Success for him will be judged on many levels.

He must prove he is durable in a Chip Kelly offense that will put him at risk more often.

He must show that he can be the passer who three years ago torched the Redskins for 333 yards and four touchdowns, not the scatter-armed quarterback who has turned up in too many games since.

And, thrust into the complexities of Kelly's go-go attack, he must convince his skeptics that he can fully grasp it.

"We don't consult with Mike on what we do," Kelly said when asked if Vick contributed to the game plan. "But we always talk to all our quarterbacks. 'What are [the opponents] like? What are they like on third down? What would you call in those situations?' A big part of what we do is what our quarterbacks feel comfortable running."

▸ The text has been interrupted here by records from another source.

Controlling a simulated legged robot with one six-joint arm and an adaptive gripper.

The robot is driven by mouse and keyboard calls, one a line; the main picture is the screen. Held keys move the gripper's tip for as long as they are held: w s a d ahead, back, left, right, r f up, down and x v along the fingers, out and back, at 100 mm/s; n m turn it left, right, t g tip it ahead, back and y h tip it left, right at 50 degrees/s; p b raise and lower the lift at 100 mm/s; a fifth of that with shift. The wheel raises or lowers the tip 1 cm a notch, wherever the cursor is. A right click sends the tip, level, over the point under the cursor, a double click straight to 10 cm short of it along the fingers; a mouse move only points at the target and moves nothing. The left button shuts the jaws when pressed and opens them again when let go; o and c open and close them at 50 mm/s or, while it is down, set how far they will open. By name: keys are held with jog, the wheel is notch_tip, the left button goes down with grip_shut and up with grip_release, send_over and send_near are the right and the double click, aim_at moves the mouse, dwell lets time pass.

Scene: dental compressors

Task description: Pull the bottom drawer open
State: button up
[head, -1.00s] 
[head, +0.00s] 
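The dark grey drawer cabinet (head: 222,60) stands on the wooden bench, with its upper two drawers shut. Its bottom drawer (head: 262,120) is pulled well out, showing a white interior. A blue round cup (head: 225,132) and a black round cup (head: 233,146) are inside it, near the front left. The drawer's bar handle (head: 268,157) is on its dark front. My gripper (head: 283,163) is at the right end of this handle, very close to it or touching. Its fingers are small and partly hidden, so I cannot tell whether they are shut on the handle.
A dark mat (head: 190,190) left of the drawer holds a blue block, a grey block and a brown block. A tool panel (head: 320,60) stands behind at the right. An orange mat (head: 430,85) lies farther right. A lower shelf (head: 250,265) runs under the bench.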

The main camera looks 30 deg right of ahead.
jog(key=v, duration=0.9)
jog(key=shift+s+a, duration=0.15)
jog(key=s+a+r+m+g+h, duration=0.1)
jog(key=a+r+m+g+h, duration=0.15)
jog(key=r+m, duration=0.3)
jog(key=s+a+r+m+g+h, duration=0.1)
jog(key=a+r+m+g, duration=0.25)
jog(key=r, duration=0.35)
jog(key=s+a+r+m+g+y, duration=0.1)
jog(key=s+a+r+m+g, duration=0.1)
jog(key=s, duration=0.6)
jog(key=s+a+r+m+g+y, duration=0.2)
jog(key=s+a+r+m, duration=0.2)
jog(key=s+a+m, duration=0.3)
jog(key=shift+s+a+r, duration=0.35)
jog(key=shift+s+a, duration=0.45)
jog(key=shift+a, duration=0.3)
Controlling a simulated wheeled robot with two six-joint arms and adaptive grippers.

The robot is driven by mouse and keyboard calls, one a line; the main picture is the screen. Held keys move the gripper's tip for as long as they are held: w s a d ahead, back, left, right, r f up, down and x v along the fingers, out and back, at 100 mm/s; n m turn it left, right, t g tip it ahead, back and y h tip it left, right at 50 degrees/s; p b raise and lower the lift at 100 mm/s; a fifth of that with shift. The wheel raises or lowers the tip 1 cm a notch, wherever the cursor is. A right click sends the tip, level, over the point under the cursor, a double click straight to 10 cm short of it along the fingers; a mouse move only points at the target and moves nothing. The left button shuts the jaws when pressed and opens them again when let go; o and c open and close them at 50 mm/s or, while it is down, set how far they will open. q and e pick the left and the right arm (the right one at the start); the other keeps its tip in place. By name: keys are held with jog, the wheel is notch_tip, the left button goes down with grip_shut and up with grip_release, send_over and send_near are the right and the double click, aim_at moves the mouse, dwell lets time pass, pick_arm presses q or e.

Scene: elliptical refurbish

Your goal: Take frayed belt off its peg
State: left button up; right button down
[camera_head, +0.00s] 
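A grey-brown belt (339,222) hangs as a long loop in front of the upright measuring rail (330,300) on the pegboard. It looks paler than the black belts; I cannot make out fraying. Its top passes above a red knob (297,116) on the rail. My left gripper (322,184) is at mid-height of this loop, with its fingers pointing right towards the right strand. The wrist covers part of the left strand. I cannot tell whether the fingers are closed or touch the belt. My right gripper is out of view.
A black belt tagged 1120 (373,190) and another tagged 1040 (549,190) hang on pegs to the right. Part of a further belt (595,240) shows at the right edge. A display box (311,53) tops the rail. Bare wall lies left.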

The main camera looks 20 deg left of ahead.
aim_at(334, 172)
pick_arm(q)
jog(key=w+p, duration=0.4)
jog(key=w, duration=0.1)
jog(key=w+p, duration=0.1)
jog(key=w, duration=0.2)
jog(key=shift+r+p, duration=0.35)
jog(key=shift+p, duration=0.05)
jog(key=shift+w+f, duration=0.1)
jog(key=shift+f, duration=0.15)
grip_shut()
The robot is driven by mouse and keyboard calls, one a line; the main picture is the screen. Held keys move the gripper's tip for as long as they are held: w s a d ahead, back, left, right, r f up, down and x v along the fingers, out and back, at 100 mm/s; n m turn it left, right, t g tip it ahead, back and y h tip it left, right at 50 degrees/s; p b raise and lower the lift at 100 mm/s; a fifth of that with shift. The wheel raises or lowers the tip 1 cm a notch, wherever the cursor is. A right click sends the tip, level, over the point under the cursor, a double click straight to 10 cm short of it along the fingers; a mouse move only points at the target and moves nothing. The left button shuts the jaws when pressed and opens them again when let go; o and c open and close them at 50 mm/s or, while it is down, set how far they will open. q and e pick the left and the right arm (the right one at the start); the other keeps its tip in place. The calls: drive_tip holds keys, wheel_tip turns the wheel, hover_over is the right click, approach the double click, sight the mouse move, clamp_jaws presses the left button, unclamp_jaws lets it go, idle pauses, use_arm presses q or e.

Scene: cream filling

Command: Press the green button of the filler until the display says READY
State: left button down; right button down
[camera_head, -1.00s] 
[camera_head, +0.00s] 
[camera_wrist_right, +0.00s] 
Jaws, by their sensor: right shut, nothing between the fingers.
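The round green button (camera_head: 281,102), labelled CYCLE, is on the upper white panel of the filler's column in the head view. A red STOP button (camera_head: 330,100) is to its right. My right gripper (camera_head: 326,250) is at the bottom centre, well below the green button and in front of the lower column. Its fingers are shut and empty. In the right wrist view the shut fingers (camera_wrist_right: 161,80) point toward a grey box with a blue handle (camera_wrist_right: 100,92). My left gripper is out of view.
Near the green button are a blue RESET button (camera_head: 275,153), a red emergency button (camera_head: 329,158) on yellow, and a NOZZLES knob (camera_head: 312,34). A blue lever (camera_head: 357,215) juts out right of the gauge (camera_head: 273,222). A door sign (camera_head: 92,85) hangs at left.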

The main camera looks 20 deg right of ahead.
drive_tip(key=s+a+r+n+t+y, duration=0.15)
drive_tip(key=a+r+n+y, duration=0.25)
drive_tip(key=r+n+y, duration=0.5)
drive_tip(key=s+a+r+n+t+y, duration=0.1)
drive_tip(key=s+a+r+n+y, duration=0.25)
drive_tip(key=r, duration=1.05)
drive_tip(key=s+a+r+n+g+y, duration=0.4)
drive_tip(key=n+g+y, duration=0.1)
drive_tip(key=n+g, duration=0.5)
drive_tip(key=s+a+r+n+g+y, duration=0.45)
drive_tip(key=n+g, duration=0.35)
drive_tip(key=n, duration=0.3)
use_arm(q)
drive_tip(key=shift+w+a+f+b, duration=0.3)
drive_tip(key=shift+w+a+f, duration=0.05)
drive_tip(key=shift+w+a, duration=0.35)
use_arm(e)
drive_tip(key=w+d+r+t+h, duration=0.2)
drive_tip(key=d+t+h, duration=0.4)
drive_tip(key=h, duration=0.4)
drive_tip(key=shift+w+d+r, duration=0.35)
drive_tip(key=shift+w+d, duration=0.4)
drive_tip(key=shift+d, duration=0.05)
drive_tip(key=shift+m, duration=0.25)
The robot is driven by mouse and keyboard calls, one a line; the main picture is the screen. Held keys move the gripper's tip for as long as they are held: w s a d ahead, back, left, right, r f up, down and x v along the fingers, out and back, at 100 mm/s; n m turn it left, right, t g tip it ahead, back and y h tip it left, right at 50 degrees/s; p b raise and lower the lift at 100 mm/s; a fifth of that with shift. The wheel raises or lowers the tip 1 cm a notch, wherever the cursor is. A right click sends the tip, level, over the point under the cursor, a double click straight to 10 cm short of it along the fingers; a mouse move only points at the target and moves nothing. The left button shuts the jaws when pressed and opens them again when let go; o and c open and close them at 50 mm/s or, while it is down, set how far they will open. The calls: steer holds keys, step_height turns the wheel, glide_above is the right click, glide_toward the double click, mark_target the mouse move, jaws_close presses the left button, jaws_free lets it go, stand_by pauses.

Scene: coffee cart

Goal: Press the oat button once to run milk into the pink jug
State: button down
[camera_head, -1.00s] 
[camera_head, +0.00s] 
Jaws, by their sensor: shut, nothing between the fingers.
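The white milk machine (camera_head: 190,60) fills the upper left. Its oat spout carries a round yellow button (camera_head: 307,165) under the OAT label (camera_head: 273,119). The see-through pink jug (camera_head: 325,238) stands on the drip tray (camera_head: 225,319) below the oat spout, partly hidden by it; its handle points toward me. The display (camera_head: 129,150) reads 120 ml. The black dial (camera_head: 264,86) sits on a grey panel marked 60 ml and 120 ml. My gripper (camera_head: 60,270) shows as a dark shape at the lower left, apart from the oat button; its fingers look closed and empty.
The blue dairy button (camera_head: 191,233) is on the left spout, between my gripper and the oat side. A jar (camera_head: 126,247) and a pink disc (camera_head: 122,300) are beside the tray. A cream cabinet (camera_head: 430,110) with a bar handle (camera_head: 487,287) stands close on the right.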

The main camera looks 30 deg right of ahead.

Should he comfortably run Kelly's read-option and lead the Eagles to a plus-.500 record, Vick will forestall the "We Want Nick!" chants and perhaps earn an extra year or two on a contract that will pay him at least $7 million this year.

Failure, of course, will be easier to gauge.

Should Vick, say, throw an ill-timed interception in an opening-game loss to the Redskins or misread coverage at a critical time, the howls will roar through Philadelphia like a hurricane.

Already, before he has thrown an official 2013 pass, there is carping about Vick on talk radio. In his ranking of 32 NFL quarterbacks for ESPN.com, Jaworski rated him 25th.

Even Kelly, given a chance to praise the man who will operate his offense, curiously sidestepped the opportunity.

Two hours before Vick met the media Wednesday, the new Eagles coach was asked whether the 33-year-old could be considered a "franchise quarterback," a label Vick later said he desired.

"He's the Philadelphia Eagles quarterback," Kelly cryptically replied. "And if that's a franchise, then the answer is yes."

Some teammates insist that Vick has looked more confident and relaxed this preseason.

"I see a more determined Mike," said wideout Jason Avant. "He's got a look in his eyes that says he's focused and ready to have a great season."

That comfort level could be due to Kelly's system, which seems better suited to Vick's many physical skills. But it could also be the result of what happened recently in a Virginia courthouse, where an enormous financial and mental burden was removed.

It was revealed that Vick has settled the bankruptcy issues that followed him from prison four years ago. The court has approved his plan to repay $20 million to creditors.

It's rare, his lawyers noted, for a Chapter 11 case to be settled so quickly and thoroughly.

"It was a problem life dealt me," Vick told the Norfolk Virginian-Pilot. "You can't take something from somebody and not replace it. I had obligations and responsibilities that I had to take care of."

Mental outlook aside, how well Vick does this season will depend on how healthy he remains in a sleight-of-hand system that invites quarterback contact.

"It's football. You're going to get hit," Vick said when asked about the possibility the fakes and ballhandling Kelly demands will take a toll. "If you go into a game knowing you're going to get hit, then it's easy to deal with."

Kelly said he and his staff have tried to gird Vick for the likely assault.

"We've talked to Mike about that," Kelly said. "We haven't seen anything in the preseason that would make us nervous about teams teeing off on a guy that doesn't have the ball in his hand.

"Mike understands people are going to run at him when he's carrying out fakes. But I think that's the same for any quarterback. . . . [Besides], somebody has to catch you first, right?"

If this turns out to be Vick's last stand, the timing is odd. All around the NFL, athletic young quarterbacks - like the Redskins' Robert Griffin III - are following the Vick template of strong arms and quick feet.

Ironically, last season, as he and the Eagles scuffled to a 4-12 mark, Griffin, Russell Wilson, and Colin Kaepernick were constantly compared to Vick.

"It means a lot to me," Vick said. "It means the way I've played the game has trickled down to the younger generation. It's great that you have guys who respect what you do. You want everybody to like you. You want to be that franchise guy."

Even if your coach and a city's fans need convincing that you are.